Cette trame feuilletonnante s’improvise donc vraisemblablement rapidement : il se passe à peine plus de 18 mois entre le tournage du pilote en avril 2004 et la mise à l’antenne de la série en décembre 2005, et cette période inclut le tournage des huit épisodes. On comprend mieux, du coup, le coté écrit au fil de la plume de cette trame et sa résolution catastrophique, ainsi que le fait que les rares intrigues qui fonctionnent dans la première saison de la série soient des intrigues épisodiques bouclées dont certaines développaient donc des esquisses du pilote.

Clairement, aussi, le département fiction à Canal+, désireux de mettre à l’antenne un premier projet vite, n’a pas assez aidé le projet à décoller. ’’Toutes nos premières versions et tous mes premiers dialogues ont été validés,’’ se félicite Guy-Patrick Sainderichin.
Toute intervention du diffuseur n’est pas forcément diabolique, et on soupçonne que l’expérience de la saison 1 d’« Engrenages » ait convaincu Canal+, d’être beaucoup plus interventionniste par la suite, tout en restant bienveillante vis à vis des auteurs et déterminée à ne pas raboter les projets (ce qui est arrivée tout de même quelque fois, notamment dans la décision malheureuse de changer le personnage principal de « Reporters » entre les deux saisons...).

Jean Teddy Filippe apprend par le biais de comédiens qu’on ne fera pas appel à lui pour la série.

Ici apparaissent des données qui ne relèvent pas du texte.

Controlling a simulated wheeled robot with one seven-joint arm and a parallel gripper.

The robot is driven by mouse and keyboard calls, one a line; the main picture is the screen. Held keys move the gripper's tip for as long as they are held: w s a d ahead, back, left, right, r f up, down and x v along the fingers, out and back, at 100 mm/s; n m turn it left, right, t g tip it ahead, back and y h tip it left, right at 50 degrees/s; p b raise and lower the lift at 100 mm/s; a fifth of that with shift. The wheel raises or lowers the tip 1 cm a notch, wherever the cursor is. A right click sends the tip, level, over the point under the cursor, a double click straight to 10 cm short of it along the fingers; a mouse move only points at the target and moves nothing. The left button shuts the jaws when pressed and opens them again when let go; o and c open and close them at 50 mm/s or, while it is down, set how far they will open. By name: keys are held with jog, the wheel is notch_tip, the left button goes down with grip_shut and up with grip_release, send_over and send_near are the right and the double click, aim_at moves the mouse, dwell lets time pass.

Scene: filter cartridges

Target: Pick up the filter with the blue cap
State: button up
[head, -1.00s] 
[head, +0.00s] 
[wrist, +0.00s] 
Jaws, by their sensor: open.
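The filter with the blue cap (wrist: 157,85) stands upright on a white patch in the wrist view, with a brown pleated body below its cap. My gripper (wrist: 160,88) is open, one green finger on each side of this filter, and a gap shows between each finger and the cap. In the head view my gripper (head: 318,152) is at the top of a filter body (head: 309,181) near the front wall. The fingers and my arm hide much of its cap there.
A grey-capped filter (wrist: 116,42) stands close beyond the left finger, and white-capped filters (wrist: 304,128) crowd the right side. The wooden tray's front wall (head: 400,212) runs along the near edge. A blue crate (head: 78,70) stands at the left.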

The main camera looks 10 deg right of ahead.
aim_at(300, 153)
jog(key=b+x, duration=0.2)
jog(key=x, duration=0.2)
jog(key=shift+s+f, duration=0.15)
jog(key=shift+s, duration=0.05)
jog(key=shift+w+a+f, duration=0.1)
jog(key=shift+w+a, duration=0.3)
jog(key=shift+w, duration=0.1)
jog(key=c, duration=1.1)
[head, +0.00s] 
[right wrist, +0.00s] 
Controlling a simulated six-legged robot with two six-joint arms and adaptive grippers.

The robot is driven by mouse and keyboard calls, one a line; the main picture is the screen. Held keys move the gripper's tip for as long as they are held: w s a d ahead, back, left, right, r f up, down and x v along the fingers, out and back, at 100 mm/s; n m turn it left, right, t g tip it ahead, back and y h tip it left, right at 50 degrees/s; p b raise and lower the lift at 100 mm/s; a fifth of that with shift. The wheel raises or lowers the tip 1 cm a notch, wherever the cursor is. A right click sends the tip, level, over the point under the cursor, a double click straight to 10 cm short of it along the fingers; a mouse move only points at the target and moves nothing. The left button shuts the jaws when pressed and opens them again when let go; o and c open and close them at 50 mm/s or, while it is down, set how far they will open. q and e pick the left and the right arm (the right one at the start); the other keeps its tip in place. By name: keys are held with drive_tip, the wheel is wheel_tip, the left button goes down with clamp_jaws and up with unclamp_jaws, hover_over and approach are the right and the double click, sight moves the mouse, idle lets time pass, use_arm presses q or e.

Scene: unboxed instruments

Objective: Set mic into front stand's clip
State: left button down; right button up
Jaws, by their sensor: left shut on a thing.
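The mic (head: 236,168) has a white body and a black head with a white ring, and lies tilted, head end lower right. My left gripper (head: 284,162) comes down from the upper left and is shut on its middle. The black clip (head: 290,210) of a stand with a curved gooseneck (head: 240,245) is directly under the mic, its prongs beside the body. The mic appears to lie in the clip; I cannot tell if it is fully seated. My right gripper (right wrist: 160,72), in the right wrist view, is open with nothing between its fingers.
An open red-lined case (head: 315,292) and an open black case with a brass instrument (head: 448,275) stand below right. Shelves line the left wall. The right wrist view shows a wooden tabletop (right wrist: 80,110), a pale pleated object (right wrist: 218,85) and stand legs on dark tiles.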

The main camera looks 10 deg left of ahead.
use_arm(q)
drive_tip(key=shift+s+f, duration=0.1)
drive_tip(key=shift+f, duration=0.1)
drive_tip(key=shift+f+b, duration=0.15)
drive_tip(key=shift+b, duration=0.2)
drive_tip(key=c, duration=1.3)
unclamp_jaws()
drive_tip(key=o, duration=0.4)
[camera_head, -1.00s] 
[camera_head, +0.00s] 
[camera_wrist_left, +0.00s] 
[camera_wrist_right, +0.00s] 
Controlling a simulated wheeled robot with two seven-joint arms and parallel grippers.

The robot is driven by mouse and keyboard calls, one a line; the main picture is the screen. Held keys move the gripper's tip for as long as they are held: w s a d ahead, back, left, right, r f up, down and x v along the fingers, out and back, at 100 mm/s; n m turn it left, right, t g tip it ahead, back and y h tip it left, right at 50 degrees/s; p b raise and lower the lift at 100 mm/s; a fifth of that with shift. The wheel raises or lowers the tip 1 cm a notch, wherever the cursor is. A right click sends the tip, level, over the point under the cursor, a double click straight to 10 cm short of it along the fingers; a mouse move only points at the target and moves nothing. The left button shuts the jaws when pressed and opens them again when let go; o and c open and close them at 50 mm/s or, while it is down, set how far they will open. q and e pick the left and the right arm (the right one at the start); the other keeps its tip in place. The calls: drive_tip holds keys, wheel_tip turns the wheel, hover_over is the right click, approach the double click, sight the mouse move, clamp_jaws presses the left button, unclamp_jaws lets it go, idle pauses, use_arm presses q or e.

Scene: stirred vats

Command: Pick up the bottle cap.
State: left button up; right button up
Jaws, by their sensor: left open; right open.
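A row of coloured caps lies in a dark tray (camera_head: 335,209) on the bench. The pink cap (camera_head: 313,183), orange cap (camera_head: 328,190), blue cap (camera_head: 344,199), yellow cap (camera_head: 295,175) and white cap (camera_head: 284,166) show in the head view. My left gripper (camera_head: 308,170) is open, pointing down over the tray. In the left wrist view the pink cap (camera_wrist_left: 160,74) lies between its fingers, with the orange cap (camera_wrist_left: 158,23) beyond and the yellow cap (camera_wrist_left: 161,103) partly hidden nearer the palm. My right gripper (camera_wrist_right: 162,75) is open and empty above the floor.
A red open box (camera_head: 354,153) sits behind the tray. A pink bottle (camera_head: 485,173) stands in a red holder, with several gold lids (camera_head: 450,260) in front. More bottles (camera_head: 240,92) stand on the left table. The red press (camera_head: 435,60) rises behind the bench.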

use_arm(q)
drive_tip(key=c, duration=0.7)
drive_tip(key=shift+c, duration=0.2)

Mais il revendique avoir instauré bon nombre de ses points de repère visuels dans son pilote. ’’Quelle(s) raison(s) devais-je alors imaginer pour comprendre ce qui avait motivé mon remplacement, quand j’ai retrouvé le casting, la musique, et une partie de l’écriture visuelle (le time-remap et les ralentis) sur la saison 1 ?’’ se demande-t-il. Sans réponse.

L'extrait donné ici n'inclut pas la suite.